What she doesn't have is permission from city officials.
That's because, starting in 2011, York city limited the annual number of food-vendor carts allowed on Continental Square to just one. If there are multiple applicants, the city holds a lottery for the spot. That's what happened last year, and a local hot dog vendor won.
"I understand the need for rules and guidelines, but it seems like a waste," the Spring Garden Township resident said last week. "It seems like the area is not very conducive to business."
City officials say it's a balancing act.
Councilman Michael Helfrich said the rule limiting street vendors "makes a lot of sense." It protects restaurant owners who pay taxes in the city.
Cart vendors have an unfair advantage, Helfrich said.
"There's a free market and then there's a fair market, and they aren't the same thing," he said. "We need to help the established businesses who are trying to keep the lights on."
Councilwoman Renee Nelson said the 2011 deal, which doubled the required distance of carts from established restaurants, was necessary.
"I think it was a fair compromise," she said.
But Philippe questions a decision that she says stifles small business.
Right now Philippe works part-time, but spends hours downtown at YorKitchen, selling at events like First Friday to keep her business' name out there. "Sucré Salé," or "sweet and savory," takes as much work as any such venture.
"Is it protectionist? Probably," she said of the current system. "Why? I don't know. There needs to be more discussion here."
Kevin Schreiber, York's director of economic development, said the city previously received complaints about the handful of street vendors downtown. Some complaints were about cleanliness, he said, and some were from restaurant owners who didn't like the competition.

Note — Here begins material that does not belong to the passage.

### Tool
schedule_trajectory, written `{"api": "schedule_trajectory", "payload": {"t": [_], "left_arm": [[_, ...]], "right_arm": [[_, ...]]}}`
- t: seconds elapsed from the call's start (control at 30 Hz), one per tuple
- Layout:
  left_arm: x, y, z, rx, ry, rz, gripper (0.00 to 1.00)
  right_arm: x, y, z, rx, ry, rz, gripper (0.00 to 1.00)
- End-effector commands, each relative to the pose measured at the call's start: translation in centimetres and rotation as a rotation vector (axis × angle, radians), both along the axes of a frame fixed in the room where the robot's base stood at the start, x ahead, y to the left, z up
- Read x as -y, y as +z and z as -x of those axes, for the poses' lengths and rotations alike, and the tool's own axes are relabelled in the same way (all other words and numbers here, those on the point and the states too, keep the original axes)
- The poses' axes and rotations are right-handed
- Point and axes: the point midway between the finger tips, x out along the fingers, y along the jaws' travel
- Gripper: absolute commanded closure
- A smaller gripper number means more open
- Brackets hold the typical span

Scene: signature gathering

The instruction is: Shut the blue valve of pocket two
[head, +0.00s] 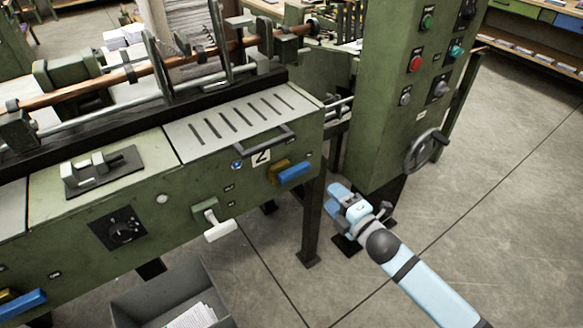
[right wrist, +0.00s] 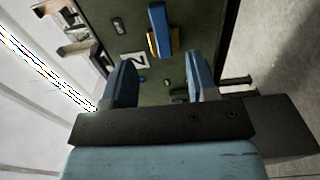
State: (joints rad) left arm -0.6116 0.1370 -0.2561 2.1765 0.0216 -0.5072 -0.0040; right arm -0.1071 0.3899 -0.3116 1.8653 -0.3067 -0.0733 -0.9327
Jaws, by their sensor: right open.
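The blue valve handle (head: 293,172) of pocket two sits on a brass body (head: 277,173) at the right end of the green machine's front panel. It lies roughly level along the panel, close to the "2" label (head: 261,157). In the right wrist view the blue handle (right wrist: 157,17) is ahead of the fingers, with the "2" label (right wrist: 134,60) beside it. My right gripper (head: 337,194) is right of and below the valve, apart from it. Its blue fingers (right wrist: 159,80) are spread with nothing between them. My left gripper is not in view.
A similar blue handle (head: 24,303) is at the lower left of the panel. A white-handled lever (head: 219,231) sticks out left of the valve. A pull handle (head: 268,140) is above it. A green control column (head: 385,100) with a handwheel (head: 424,150) stands right. A grey bin (head: 140,305) is below.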

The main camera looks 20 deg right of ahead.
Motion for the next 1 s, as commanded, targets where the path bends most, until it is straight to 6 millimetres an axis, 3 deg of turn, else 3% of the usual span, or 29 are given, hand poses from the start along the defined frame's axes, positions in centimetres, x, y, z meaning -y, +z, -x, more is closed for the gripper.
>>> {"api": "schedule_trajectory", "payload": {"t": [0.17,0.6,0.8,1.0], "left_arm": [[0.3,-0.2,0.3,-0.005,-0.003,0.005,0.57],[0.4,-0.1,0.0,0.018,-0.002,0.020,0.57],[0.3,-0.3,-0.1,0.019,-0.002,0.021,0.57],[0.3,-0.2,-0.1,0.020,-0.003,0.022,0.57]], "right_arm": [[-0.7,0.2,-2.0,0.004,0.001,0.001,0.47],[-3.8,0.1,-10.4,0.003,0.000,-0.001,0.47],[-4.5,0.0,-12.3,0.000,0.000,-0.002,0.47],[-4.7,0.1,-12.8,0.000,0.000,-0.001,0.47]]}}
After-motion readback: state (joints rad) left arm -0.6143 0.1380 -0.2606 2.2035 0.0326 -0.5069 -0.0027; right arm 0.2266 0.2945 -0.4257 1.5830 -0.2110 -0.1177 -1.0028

There's never been a swell of downtown cart vendors looking for a spot, Schrieber said, either before or since the ordinance change. And the carts are not a money-generator for the city, he said.

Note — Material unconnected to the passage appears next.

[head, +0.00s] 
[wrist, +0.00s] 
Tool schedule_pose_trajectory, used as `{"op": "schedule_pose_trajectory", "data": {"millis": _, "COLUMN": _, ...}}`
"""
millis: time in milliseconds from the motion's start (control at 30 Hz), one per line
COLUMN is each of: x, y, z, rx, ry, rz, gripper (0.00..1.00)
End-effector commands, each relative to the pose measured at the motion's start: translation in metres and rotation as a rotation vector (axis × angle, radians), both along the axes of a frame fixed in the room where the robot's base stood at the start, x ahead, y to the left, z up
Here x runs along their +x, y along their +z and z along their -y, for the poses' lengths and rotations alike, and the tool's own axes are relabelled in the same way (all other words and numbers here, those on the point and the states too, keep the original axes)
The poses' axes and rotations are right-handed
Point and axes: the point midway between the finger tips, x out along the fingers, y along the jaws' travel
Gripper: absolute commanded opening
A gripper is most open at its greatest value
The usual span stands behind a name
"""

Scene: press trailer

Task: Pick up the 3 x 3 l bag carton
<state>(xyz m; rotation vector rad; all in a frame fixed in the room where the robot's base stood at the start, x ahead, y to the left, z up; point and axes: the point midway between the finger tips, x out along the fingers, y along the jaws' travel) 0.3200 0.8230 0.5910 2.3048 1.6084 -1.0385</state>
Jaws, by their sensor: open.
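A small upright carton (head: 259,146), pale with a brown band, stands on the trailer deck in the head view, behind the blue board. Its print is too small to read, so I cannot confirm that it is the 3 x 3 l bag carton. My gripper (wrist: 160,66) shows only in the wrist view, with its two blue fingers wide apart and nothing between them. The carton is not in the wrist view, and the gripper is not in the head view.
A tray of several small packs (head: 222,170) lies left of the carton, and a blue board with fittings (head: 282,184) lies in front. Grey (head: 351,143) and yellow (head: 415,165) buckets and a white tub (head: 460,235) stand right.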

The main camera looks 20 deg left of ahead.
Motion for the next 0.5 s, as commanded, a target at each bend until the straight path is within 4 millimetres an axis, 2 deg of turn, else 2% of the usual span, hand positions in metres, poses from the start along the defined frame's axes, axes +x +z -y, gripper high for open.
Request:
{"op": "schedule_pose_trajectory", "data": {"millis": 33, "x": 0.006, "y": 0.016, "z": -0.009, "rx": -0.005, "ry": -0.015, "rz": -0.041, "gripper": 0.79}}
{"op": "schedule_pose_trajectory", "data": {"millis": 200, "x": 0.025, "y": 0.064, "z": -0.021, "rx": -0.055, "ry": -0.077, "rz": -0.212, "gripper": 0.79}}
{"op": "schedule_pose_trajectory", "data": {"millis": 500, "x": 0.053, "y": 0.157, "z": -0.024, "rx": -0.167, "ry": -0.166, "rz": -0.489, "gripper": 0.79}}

"I wouldn't say we're pro or con on food vendors based on revenue," he said. "It's really up to the community to decide."
Schreiber said discussion of the ordinance could come up again, especially as Continental Square revitalization moves forward. In the meantime, city staff works within the rules to nurture business, he said.

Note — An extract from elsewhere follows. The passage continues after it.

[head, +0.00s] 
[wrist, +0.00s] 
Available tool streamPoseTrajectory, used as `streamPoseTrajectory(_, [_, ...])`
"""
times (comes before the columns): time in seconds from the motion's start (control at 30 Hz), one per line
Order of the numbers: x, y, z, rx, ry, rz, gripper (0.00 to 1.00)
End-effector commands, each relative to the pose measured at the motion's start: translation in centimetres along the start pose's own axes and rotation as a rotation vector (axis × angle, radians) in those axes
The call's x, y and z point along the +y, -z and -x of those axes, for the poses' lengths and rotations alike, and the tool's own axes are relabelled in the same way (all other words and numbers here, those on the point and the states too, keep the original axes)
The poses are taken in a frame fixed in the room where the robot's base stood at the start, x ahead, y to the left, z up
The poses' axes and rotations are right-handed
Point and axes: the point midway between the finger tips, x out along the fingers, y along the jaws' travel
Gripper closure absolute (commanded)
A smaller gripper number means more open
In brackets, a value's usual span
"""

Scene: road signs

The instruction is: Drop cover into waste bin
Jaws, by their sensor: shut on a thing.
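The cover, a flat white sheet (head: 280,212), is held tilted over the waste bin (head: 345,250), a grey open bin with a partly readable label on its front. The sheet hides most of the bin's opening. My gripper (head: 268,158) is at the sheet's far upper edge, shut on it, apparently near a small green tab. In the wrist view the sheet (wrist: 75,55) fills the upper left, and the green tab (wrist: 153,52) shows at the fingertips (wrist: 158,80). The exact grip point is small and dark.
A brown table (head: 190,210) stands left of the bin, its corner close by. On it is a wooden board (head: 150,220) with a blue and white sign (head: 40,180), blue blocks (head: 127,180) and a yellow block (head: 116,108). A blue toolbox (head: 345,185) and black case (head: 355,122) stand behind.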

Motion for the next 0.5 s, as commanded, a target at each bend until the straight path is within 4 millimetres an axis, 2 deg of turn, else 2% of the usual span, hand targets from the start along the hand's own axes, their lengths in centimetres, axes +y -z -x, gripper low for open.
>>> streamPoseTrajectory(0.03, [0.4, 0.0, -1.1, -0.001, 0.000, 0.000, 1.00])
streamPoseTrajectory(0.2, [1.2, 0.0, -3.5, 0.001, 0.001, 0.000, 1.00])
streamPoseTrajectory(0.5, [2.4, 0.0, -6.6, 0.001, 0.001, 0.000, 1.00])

Philippe met with Schreiber last week to explore options. Schreiber said the pair spoke about applying for special event licenses. If approved, a vendor can set up a dozen times a year.
But soon, the lottery comes back to town.
Top prize: 365 days worth of sidewalk-side selling.
Philippe said if she wins, she'll bring something different downtown. She'll fire up the burners and ladle on the batter, making everything from ham-and-cheese snacks to sweet desserts, dusted with powdered sugar.
She already has two good helpers -- ages 8 and 4 -- who excel, in particular, at taste-testing. She hopes someday to get them more involved, and maybe even quit that part-time job. It's a family business in the making.
Right now, though, her new cart remains parked in the garage.
Philippe said she and husband, Romuald, recently bought a minivan with a trailer hitch. She confessed they've even hooked up the cart a few times. They drove around the neighborhood, she said, for practice.
And they wanted to get the lay of the land.
"If we can't make it work in the city," she said, "I guess we'll take the business somewhere else."
York city will hold a lottery to choose a 2013 food-cart vendor for Continental Square.
Tamika Rascoe, city health and sanitation officer, said on Tuesday that two people have applied for the license. City residents are given priority, she said, and applications will be accepted through the end of the week. Applicants' food carts must pass a health inspection.
Rascoe said a date for this year's lottery has not yet been determined.
What's a crepe?
A crepe is made by pouring a thin batter, usually made from wheat or buckwheat flour, onto a frying pan or flat grill.
Crepes are French in origin and are served with a wide array of fillings. Those vary from sweet crepes, which can include fruit or powdered sugar, to savory varieties that can include cheese, vegetables meat or other fillings.